L’arresto di due giovani
Sei anni fa così scattarono le manette ai polsi dei due giovani, con varie imputazioni ma con cui, Cosa Nostra o le altre organizzazioni criminali operanti nel cuore della Sicilia, non erano coinvolte. Reati gravi, insomma, ma “comuni”. Poco dopo i due furono liberati, anche se entrambi sono stati ritenuti colpevoli e condannati con pene pesanti. A oggi attendono un nuovo verdetto della Corte d’appello di Caltanissetta, su rinvio della Cassazione, che potrebbe far ridurre la pena. Nessuna dichiarazione ovviamente da parte dell’agente, ma fonti vicine ai suoi legali fanno sapere che adesso, dopo la quinta archiviazione di denunce presentate contro di lui, è arrivato il momento di passare al contrattacco e di far partire delle contro-querele. Tanto più che, a supporto della sua correttezza, depongono gli atti stessi della magistratura. In una delle richieste di archiviazione formulate dalla Procura di Enna, tra l’altro, si parla testualmente di fatti “estremamente generici, privi di riscontro oggettivo, la cui valenza intimidatoria è frutto di una libera interpretazione/travisamento da parte dei denuncianti”; si aggiunge che i testimoni erano “tutti legati alla persona offesa”.
Le accuse
E le accuse, estremamente particolari: aver “gonfiato le guance o le labbra” o “soffiato con le guance gonfie”, o, ancora, aver alzato “il giubbotto per mostrare la pistola”. Tutti resoconti accusatori che poi, l’unico testimone non amico né parente dei due giovani, ha pure dichiarato di non aver mai visto. Dal canto suo l’agente ha sempre relazionato ai suoi uffici e ai suoi superiori, riferendo sguardi in cagnesco e velate intimidazioni, sia a lui che ad alcuni appartenenti alla sua famiglia. “Quello che dispiace di più – spiegano fonti vicine al poliziotto ‘nel mirino’ di questa vicenda – è l’impressione che si voglia provare a screditare un investigatore che allo stesso tempo, in servizio, ha ricevuto lodi, encomi ed encomi solenni, proprio perché integerrimo, scrupoloso e al di sopra di ogni sospetto. Un tentativo di ‘mascariamento’ nei confronti di un servitore dello Stato che vuole ingenerare nella gente confusione tra bene e male. Desideriamo ribadirlo: il male è chi cerca di sottomettere tutto e tutti con metodi criminali, il bene chi combatte il crimine. E desideriamo altresì fare un plauso alla magistratura requirente di Enna, diretta dal procuratore Massimo Palmeri: le archiviazioni sono arrivate tutte al termine di indagini puntigliose, che hanno appurato il comportamento impeccabile dell’agente”.

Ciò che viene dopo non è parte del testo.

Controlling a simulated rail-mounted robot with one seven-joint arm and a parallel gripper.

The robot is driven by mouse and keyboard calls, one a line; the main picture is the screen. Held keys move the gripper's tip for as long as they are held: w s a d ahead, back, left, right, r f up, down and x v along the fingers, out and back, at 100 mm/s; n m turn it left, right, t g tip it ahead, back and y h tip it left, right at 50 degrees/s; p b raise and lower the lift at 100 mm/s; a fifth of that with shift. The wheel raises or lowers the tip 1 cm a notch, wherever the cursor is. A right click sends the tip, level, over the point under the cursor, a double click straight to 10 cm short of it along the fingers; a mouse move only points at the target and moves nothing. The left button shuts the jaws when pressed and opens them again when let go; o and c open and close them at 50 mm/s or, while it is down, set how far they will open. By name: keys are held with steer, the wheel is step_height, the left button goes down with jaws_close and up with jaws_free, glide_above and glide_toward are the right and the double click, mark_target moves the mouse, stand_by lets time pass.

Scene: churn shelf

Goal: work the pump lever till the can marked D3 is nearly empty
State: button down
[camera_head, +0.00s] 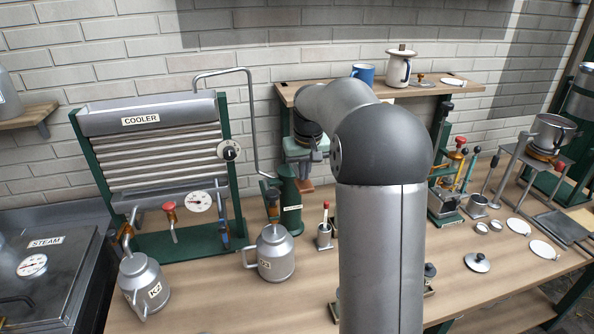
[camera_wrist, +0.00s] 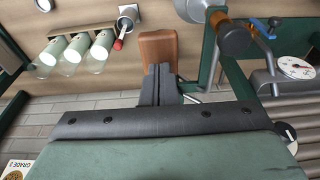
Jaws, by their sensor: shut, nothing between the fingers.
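A grey metal can (camera_head: 276,254) stands on the bench in front of the cooler; its small label seems to start with D, but I cannot read it surely. Behind it is the green pump (camera_head: 288,205), with a bent pipe rising to the cooler. A brown wooden grip (camera_wrist: 158,46), apparently the pump lever's, lies just beyond my fingertips in the wrist view; it is partly visible in the head view (camera_head: 305,187). My gripper (camera_wrist: 158,68) is shut and empty. Its fingertips overlap the grip's near edge in the picture; I cannot tell whether they touch. My arm hides part of the bench.
The cooler (camera_head: 150,150) stands at the left, with a second can (camera_head: 143,284) in front. A small red-handled holder (camera_head: 324,234) is right of the pump. Glass tubes (camera_wrist: 78,48) stand near the grip. Lids and fittings crowd the right side.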

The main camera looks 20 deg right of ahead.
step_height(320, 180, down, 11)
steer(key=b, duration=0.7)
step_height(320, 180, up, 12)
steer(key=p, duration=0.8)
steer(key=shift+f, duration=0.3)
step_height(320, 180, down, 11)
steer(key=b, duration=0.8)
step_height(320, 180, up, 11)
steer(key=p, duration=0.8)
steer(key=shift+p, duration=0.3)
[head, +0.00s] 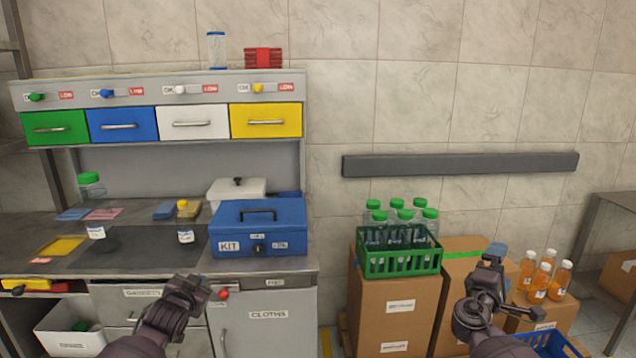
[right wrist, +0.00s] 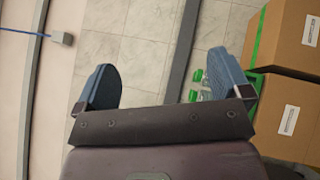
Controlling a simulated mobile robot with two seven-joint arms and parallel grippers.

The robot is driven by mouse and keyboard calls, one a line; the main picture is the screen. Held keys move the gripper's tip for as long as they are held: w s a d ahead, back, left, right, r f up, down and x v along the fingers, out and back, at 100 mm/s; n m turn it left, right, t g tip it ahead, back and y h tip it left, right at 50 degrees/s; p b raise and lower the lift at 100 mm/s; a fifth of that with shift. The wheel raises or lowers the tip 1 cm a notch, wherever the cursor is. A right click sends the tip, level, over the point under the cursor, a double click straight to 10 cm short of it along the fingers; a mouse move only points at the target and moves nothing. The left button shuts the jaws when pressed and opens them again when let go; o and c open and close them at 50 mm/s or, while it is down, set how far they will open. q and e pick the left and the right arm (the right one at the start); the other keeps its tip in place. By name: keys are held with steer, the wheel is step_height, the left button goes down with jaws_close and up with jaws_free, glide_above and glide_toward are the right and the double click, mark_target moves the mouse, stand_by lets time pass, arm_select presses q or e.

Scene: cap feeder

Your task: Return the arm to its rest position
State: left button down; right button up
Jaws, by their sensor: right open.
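My right gripper (head: 494,262) is raised in the head view, in front of the boxes at the right. In the right wrist view its blue-padded fingers (right wrist: 165,78) stand wide apart with nothing between them. My left gripper (head: 188,288) is in front of the bench's lower front edge, left of centre. Its fingertips are too unclear to tell whether it is open or shut. I see nothing held in it.
A bench (head: 150,258) at the left bears a blue kit box (head: 262,240) and jars. A green crate (head: 402,262) of bottles stands on a cardboard box (head: 395,305). Orange bottles (head: 540,280) stand right of my right gripper. A blue crate (head: 552,346) is below.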

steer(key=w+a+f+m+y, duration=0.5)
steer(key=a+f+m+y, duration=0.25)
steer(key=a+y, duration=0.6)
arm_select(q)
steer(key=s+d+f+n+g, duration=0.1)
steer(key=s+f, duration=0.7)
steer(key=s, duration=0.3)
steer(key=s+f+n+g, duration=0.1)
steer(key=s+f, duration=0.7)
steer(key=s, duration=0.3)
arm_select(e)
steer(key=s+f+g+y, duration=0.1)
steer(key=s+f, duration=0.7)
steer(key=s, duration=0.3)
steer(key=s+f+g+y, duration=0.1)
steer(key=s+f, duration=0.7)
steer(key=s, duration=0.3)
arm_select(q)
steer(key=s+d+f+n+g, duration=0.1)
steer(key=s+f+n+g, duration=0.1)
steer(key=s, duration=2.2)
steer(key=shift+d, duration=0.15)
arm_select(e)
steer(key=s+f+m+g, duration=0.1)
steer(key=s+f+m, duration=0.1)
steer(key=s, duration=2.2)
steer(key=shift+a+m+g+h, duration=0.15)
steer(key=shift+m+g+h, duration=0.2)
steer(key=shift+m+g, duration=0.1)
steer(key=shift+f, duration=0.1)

Il presunto ‘mascariamento’
Il presunto “mascariamento”, stando sempre a fonti vicine all’agente, sarebbe consistito anche in numerose chiamate in Questura, denunciando presunte persecuzioni da parte dell’agente, persino dopo che quei ragazzi erano stati intercettati per normali controlli di routine dai carabinieri, dalla Guardia di Finanza o dalla Polizia Stradale.
Con l’accusa di aver accusato ingiustamente un appartenente alle forze dell’ordine, va evidenziato, alcuni appartenenti a questa famiglia saranno già processati tra qualche mese. In quel caso si trattava di un appartenente a un altro ufficio, accusato ingiustamente dopo aver elevato una contravvenzione per violazione delle norme del codice della strada. Una dichiarazione di solidarietà nei confronti dell’agente è stata espressa da Gaetano Debole, presidente dell’associazione antiracket di Leonforte. “Siamo al fianco degli investigatori nella lotta al crimine – afferma Debole – e al poliziotto vogliamo esprimere la nostra più totale solidarietà. Nessuno tocchi chi combatte la mafia”.